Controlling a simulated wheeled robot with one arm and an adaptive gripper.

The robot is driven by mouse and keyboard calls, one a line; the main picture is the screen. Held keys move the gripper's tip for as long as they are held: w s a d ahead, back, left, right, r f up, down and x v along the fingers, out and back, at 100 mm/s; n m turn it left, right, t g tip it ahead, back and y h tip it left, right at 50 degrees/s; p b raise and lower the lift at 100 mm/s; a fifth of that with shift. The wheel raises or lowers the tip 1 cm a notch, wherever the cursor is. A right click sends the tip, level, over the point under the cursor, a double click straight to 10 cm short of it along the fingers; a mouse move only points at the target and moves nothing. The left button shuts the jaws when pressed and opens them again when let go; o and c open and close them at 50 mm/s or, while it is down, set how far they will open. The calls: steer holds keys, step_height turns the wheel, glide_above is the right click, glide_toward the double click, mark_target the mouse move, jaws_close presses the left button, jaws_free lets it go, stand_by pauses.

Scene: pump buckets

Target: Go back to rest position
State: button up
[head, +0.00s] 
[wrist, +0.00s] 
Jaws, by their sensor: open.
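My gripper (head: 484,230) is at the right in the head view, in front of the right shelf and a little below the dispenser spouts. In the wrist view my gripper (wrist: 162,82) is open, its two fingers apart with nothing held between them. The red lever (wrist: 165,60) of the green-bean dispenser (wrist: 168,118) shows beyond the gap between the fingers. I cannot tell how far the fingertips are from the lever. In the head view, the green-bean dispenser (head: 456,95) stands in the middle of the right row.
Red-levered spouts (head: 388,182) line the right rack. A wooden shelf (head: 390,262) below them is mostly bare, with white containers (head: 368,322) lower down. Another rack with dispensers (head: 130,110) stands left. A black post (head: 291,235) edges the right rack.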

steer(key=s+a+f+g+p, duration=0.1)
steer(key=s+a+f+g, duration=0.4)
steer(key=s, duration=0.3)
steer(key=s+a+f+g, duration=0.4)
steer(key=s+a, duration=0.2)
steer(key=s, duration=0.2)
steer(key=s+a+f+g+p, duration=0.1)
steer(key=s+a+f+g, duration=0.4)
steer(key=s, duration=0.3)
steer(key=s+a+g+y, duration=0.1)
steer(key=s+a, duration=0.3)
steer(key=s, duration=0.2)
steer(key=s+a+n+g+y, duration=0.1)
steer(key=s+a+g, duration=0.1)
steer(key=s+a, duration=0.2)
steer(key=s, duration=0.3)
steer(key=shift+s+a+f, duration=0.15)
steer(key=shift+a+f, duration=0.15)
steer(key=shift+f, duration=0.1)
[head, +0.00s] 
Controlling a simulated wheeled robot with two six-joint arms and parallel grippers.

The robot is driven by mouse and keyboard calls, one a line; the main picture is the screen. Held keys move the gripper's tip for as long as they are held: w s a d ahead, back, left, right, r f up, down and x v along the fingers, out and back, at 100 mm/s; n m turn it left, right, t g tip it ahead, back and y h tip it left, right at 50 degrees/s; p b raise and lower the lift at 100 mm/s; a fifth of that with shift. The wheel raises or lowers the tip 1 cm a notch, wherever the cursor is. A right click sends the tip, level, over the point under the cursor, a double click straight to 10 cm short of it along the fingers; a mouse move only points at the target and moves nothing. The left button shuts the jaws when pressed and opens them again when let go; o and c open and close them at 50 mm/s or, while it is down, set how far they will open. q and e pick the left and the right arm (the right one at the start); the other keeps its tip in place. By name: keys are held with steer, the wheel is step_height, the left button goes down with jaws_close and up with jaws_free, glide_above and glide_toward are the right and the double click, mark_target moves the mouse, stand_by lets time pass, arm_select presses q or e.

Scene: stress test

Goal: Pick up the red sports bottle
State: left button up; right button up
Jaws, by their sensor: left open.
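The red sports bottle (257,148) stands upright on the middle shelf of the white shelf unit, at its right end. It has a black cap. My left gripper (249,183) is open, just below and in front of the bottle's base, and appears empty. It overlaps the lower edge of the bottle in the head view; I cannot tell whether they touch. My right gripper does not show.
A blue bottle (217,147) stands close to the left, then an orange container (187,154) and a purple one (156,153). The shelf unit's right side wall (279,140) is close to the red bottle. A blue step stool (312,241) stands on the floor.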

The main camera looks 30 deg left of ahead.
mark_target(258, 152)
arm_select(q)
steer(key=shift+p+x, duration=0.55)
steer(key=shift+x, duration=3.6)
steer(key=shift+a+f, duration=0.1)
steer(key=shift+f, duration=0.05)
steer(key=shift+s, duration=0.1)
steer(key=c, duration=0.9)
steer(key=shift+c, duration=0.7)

Problem to solve |
Set down exactly the lines that begin the records and continue through the line bearing "Target: Go back to rest position"; include both ends.

Answer below |
Controlling a simulated wheeled robot with one arm and an adaptive gripper.

The robot is driven by mouse and keyboard calls, one a line; the main picture is the screen. Held keys move the gripper's tip for as long as they are held: w s a d ahead, back, left, right, r f up, down and x v along the fingers, out and back, at 100 mm/s; n m turn it left, right, t g tip it ahead, back and y h tip it left, right at 50 degrees/s; p b raise and lower the lift at 100 mm/s; a fifth of that with shift. The wheel raises or lowers the tip 1 cm a notch, wherever the cursor is. A right click sends the tip, level, over the point under the cursor, a double click straight to 10 cm short of it along the fingers; a mouse move only points at the target and moves nothing. The left button shuts the jaws when pressed and opens them again when let go; o and c open and close them at 50 mm/s or, while it is down, set how far they will open. The calls: steer holds keys, step_height turns the wheel, glide_above is the right click, glide_toward the double click, mark_target the mouse move, jaws_close presses the left button, jaws_free lets it go, stand_by pauses.

Scene: pump buckets

Target: Go back to rest position

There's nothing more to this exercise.